▶ **SUPPLIED DATA**
::::

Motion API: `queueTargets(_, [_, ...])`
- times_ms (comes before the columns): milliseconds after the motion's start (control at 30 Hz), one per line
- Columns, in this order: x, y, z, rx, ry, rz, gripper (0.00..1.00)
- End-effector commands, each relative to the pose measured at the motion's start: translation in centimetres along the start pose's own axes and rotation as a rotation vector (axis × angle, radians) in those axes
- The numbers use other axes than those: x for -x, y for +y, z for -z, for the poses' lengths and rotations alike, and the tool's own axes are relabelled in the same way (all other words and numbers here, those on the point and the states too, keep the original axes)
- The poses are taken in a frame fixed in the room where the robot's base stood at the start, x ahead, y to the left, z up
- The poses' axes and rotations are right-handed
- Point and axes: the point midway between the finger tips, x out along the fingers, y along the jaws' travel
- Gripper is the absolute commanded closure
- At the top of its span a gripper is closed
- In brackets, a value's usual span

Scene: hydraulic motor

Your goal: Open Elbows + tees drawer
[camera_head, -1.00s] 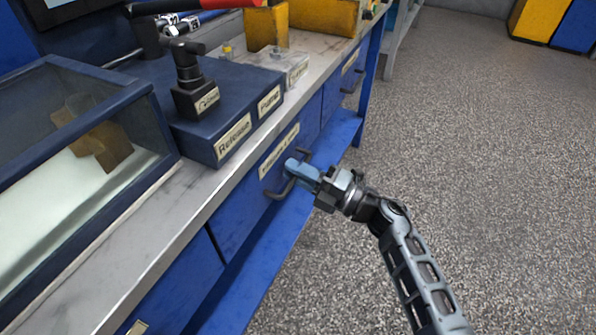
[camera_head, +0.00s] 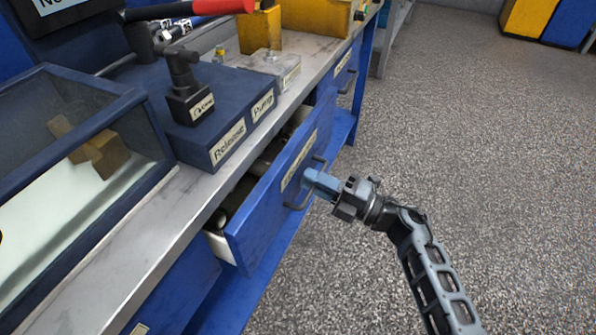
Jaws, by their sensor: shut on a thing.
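The blue elbows + tees drawer (camera_head: 262,212) sits under the metal bench top and stands part-way out. Its front label (camera_head: 297,163) is too small to read surely. Grey parts show inside through the gap behind the front. The dark bar handle (camera_head: 292,206) is on the drawer front. My gripper (camera_head: 309,183) has its blue fingers shut on this handle, and they hide its middle part. My arm reaches in from the lower right.
The bench top (camera_head: 176,218) carries a glass-sided case (camera_head: 75,170) and a dark blue box labelled Release and Pump (camera_head: 205,135). Another blue drawer (camera_head: 343,78) is farther along. The speckled floor (camera_head: 450,120) at right is clear.

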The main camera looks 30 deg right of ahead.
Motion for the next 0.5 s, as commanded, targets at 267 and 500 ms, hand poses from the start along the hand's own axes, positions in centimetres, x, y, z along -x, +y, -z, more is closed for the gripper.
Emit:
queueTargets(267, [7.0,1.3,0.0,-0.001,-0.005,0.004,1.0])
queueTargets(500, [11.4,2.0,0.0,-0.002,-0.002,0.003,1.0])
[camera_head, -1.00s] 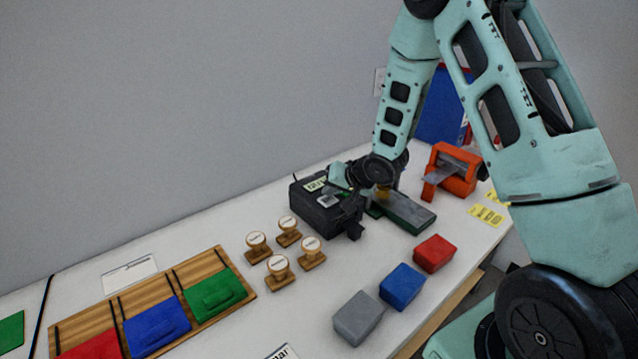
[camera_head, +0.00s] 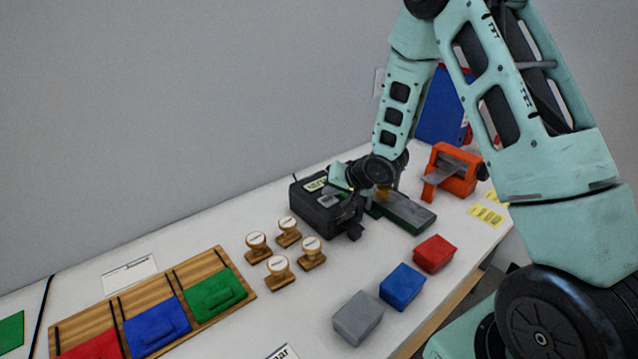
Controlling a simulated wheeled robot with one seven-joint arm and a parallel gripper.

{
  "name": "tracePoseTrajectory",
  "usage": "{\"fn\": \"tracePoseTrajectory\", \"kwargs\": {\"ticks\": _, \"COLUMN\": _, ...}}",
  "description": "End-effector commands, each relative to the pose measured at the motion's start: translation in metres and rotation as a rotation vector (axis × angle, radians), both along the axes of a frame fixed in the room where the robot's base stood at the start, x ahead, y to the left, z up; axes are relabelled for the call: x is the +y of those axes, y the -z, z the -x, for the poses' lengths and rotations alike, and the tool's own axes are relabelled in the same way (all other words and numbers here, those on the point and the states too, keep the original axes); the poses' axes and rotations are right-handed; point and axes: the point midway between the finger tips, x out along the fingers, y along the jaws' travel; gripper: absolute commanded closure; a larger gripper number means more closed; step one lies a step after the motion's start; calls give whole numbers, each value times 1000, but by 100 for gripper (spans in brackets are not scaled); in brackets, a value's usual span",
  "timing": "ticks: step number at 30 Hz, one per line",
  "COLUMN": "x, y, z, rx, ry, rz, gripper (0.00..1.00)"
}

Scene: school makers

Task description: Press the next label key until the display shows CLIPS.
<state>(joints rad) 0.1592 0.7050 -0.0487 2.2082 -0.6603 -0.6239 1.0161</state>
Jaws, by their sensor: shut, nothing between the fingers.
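The black label maker (camera_head: 325,211) stands on the white table near the back wall. Its small pale display (camera_head: 315,184) is on its top left; the text on it is too small to read. My gripper (camera_head: 338,184) is shut and empty, low over the top of the label maker, close to its right side. My wrist and arm come in from the right and hide part of the label maker. I cannot make out the next label key, nor whether my fingertips touch it.
A grey-green device (camera_head: 408,213) and an orange dispenser (camera_head: 453,172) stand to the right. Several wooden stamps (camera_head: 281,272) stand to the left. Grey (camera_head: 358,318), blue (camera_head: 402,287) and red (camera_head: 434,253) blocks lie in front. A wooden tray (camera_head: 236,264) holds coloured pads at the left.

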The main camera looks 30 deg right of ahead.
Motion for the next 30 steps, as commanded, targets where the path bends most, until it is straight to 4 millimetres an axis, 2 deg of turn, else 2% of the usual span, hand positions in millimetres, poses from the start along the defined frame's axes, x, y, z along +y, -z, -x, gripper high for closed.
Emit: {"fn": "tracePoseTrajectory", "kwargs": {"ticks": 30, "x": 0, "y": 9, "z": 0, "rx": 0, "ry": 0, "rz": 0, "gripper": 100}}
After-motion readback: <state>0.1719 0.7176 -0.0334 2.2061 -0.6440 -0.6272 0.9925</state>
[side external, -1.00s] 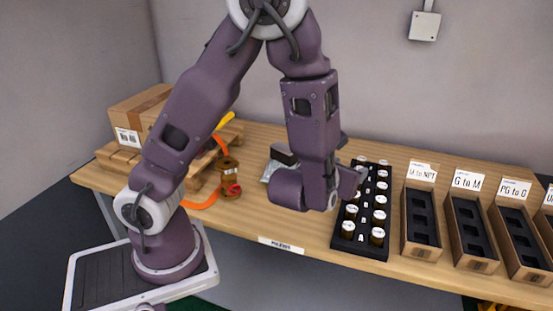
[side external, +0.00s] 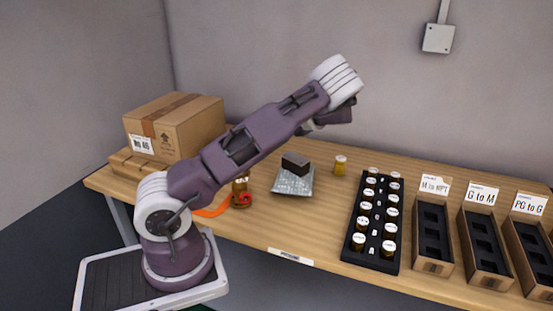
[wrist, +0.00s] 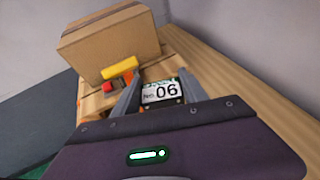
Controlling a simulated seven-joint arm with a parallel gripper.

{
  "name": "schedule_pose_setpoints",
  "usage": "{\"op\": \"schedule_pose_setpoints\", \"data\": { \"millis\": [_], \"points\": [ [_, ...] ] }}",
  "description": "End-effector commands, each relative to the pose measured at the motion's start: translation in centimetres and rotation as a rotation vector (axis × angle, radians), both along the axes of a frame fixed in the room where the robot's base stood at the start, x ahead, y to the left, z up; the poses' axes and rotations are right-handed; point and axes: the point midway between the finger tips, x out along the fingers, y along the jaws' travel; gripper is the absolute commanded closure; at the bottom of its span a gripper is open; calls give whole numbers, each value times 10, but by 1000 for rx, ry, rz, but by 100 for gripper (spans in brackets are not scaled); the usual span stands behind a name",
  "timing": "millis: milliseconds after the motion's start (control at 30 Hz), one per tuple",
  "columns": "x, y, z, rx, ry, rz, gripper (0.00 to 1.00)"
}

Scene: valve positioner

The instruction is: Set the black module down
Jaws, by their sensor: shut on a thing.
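In the wrist view my gripper (wrist: 159,78) has its two grey fingers either side of a small dark piece, the black module (wrist: 162,93), with a white label reading 06. My gripper is shut on it. Little of the module's dark body shows around the label. In the side view my arm is stretched out to the right above the back of the bench, and the fingers and held module cannot be made out there.
A dark block (side external: 295,163) lies on a silver bag (side external: 293,183) on the bench. A jar (side external: 340,165) stands right of it, then a black rack (side external: 373,225) of jars and labelled bins (side external: 431,235). A cardboard box (side external: 175,128) sits on a pallet at left.

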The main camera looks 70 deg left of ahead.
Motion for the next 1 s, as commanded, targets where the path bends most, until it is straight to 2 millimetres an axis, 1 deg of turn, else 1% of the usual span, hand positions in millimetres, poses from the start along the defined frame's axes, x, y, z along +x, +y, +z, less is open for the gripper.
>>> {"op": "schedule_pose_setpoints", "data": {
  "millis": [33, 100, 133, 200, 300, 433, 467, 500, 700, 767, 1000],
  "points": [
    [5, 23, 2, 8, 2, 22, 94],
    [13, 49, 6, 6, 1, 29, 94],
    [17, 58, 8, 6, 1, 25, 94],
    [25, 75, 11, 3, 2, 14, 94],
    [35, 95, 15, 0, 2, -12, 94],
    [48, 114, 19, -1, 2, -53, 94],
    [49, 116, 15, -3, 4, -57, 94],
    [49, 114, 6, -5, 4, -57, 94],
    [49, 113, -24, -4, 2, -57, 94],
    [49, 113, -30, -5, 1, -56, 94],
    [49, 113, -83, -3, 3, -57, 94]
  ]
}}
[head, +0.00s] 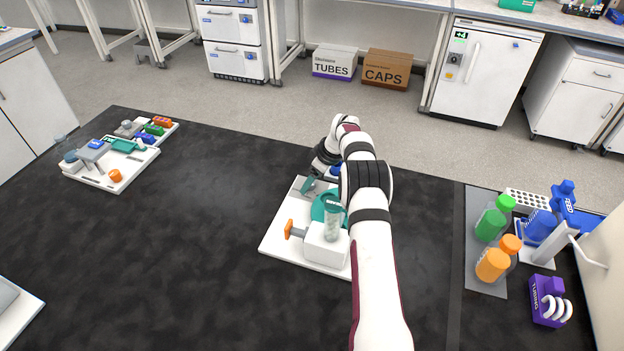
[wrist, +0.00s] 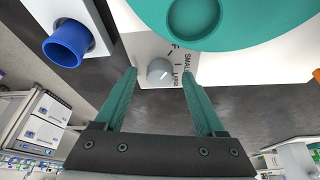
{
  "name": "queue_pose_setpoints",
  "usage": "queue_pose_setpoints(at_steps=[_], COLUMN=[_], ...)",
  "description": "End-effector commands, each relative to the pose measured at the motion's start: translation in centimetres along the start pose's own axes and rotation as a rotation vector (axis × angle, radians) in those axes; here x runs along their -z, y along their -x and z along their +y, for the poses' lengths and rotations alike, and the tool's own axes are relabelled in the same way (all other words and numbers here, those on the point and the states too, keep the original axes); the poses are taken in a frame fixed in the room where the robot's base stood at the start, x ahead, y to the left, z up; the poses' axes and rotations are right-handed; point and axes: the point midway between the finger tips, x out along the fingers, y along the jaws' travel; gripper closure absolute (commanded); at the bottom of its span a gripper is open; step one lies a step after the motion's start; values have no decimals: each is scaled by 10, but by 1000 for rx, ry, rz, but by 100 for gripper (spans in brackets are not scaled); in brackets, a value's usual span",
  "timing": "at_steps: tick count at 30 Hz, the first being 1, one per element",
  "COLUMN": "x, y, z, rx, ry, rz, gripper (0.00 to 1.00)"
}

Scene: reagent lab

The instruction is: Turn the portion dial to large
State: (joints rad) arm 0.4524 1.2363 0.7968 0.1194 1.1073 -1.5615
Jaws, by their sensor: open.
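The dispenser has a white base (head: 279,238), a teal disc, a clear cylinder with contents (head: 332,224) and an orange handle (head: 289,229). My gripper (wrist: 159,78) is open, with a teal finger on each side of the dial and gaps on both sides. In the head view my gripper (head: 309,184) is at the far side of the dispenser, and my arm hides the dial.
A blue cup (wrist: 67,44) stands left of the dial in the wrist view. Another white-based apparatus (head: 112,178) stands at the far left of the black bench. Green and orange bottles (head: 493,264) stand on a grey mat at right.

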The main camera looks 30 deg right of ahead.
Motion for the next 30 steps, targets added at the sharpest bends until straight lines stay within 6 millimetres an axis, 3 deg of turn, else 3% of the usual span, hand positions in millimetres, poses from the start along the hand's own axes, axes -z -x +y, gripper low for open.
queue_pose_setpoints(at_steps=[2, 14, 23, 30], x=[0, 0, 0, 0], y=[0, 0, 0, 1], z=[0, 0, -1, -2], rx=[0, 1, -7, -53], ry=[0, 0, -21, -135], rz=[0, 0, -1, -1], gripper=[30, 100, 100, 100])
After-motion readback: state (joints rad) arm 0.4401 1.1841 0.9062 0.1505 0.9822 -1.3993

::::

▶ **EXERCISE**
Scan the listing above and identify each line holding the string "Controlling"; copy every such line.

▶ **CORRECT ANSWER**
Controlling a simulated wheeled robot with one seven-joint arm and a parallel gripper.
Controlling a simulated seven-joint arm with a parallel gripper.

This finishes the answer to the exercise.